Leave out every picture, and retype exactly the lines from the line with "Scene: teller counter" through the line with "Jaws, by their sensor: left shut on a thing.", both ends included.

━━━ MATERIAL PROVIDED

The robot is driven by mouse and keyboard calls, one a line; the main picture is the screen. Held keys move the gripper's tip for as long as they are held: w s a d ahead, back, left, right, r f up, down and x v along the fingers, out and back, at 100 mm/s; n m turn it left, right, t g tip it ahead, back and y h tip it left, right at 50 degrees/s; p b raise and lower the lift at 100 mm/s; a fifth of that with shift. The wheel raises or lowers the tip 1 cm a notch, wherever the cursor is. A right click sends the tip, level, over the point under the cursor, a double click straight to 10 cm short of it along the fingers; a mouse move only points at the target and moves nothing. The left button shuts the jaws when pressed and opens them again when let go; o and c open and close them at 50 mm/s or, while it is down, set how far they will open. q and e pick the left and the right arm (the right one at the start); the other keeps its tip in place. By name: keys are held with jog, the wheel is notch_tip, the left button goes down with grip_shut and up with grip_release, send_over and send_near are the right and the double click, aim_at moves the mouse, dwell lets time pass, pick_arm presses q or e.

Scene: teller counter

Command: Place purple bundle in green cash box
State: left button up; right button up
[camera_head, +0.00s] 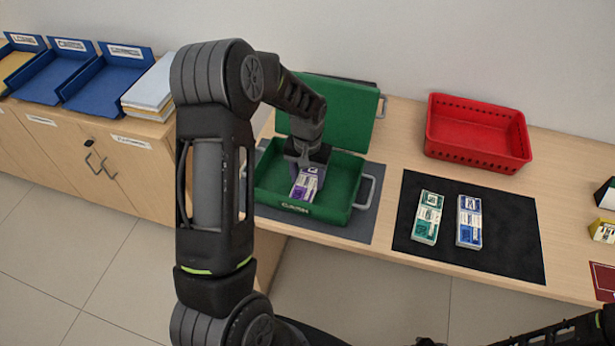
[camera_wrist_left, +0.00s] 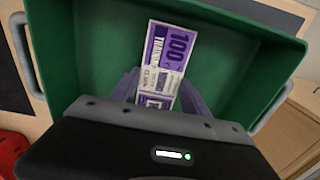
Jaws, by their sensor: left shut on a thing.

━━━━━━
━━━ MATERIAL PROVIDED

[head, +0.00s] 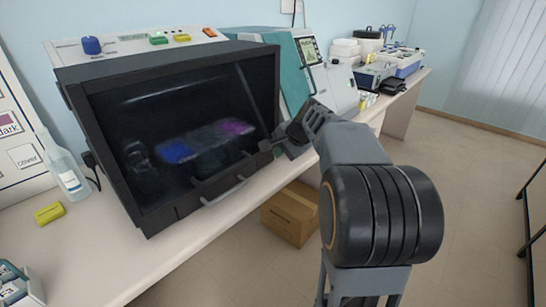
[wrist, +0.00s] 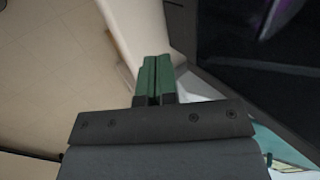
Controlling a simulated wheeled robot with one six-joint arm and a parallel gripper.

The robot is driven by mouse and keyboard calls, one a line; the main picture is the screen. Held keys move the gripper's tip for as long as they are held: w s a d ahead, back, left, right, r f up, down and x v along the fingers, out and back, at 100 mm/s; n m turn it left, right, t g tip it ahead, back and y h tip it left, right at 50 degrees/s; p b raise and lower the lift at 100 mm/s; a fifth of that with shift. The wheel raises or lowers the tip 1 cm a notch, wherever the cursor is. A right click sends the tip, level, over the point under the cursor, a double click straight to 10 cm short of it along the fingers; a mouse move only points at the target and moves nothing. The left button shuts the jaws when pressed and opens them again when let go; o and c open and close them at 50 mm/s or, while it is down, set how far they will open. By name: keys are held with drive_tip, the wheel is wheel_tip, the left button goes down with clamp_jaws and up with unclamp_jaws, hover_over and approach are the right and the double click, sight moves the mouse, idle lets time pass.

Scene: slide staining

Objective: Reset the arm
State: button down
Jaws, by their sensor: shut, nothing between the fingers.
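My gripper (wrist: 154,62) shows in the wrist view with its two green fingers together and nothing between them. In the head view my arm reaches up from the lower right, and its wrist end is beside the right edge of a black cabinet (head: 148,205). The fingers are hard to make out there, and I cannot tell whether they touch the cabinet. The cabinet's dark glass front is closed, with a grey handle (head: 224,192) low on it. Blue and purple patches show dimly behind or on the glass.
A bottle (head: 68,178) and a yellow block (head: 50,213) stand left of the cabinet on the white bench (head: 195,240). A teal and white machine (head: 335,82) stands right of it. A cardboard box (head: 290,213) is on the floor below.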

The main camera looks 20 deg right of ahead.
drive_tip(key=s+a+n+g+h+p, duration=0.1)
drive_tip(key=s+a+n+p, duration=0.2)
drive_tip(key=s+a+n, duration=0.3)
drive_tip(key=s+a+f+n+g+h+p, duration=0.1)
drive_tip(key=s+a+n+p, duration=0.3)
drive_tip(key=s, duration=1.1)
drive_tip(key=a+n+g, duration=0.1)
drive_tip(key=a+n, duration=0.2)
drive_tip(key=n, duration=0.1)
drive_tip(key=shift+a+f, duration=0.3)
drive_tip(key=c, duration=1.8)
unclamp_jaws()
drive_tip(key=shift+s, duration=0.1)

━━━━━━

WRITTEN ANSWER:
Scene: teller counter

Command: Place purple bundle in green cash box
State: left button up; right button up
[camera_head, +0.00s] 
[camera_wrist_left, +0.00s] 
Jaws, by their sensor: left shut on a thing.

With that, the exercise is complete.